William Blake's "The Marriage of Heaven and Hell," which is as much as philosophical treatise as it is a poem also comes to the conclusion -- and in much more explicit if more complex terms -- that good and evil are fully in the mind of the beholder. His general philosophy is espoused in the lines, "2. Energy is the only life and is from the Body and Reason is the bound or outward circumference of Energy / 3. Energy is Eternal Delight" ("Voice of the Devil," 7-8). Despite the large amounts of complex reasoning and spiritual pondering that accompanies Blake's argument and purport to support it, it becomes clear that this very belief is the source if its own destruction as it is built on absolutes that need not exist. If Desire is cast as inherently evil as Blake asserts it is in traditional views, then his argument holds some merit but simply by acknowledging that desire need only be restrained when it causes harm the need for the marriage of good and evil disappears.
In the poem and essay "Compensation," Ralph Waldo Emerson makes a much more cogent and coherent assessment of how perspective seems to determine good and evil. His examples, however, are purely situational and do not adequately support his central thesis. For example, he compares a farmer jealous of power to the President examining what he has had to sacrifice to earn the White House (par. 11).

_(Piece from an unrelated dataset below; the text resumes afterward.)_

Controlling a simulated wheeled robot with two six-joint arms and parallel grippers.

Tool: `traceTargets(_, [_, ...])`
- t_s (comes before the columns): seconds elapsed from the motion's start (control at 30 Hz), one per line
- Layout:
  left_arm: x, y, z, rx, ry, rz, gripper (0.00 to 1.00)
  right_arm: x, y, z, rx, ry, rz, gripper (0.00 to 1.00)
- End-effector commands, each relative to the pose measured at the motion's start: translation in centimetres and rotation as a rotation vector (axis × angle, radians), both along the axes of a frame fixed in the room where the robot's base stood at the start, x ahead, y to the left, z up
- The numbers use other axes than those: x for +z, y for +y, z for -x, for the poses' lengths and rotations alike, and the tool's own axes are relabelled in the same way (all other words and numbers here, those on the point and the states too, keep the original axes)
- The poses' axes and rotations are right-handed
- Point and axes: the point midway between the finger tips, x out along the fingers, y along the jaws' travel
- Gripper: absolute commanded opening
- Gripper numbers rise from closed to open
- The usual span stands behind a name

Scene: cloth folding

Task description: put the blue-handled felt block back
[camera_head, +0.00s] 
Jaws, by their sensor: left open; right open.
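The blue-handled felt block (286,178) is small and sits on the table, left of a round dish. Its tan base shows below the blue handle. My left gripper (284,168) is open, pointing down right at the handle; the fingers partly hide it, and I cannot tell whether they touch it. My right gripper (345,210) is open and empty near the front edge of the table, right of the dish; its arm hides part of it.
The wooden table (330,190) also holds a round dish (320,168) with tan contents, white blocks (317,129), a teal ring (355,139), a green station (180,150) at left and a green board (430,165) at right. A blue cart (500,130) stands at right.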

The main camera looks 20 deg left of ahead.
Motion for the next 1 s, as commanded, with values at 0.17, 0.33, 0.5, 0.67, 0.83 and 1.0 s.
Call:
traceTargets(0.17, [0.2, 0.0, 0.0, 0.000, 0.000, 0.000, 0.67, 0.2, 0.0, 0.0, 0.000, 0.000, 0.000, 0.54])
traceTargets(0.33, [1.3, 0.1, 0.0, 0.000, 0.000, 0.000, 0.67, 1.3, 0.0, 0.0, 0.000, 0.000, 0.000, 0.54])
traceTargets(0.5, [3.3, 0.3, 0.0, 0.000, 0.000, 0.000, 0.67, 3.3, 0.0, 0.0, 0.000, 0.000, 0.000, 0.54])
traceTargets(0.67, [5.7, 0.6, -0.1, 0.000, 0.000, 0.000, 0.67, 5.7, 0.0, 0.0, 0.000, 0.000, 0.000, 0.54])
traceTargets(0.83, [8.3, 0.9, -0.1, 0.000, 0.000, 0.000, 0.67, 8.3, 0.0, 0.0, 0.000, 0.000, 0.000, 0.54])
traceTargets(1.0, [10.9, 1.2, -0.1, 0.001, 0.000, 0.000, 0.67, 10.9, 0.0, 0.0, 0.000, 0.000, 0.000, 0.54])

While it is true that what one might see as a "good" here might be seen as an "evil" by the other, this has nothing to do with real morality. It is not what the President sacrificed of himself that determines the evil of this situation, but whether he sacrificed others for his own personal gain.
Strange Case of Dr. Jekyll and Mr. Hyde is one of the most well-known pieces of literature in the Western world. Robert Louis Stevenson shows the novels protagonist, Dr. Jekyll, at first pleased with his ability to transform into the conscious-free Mr. Hyde, making it clear that evil only exists for those that feel a need to perceive it. Ultimately, however, Mr. Hyde's evil ends up destroying both Dr. Jekyll and Mr. Hyde. When Dr. Jekyll writes, "I am careless" just prior to his final transformation into Mr. Hyde and his subsequent suicide, he seems to have not more regard for morality at this point than does his darker counterpart (chapter 10). It is only because Hyde's evil has brought his life to a close, however, that he feels this way. While this fact could be used as further fodder argue that good and evil truly are a matter of pure perception, in that even Jekyll no longer cares about the difference, it is more potently read as evidence of the degradations that evil causes.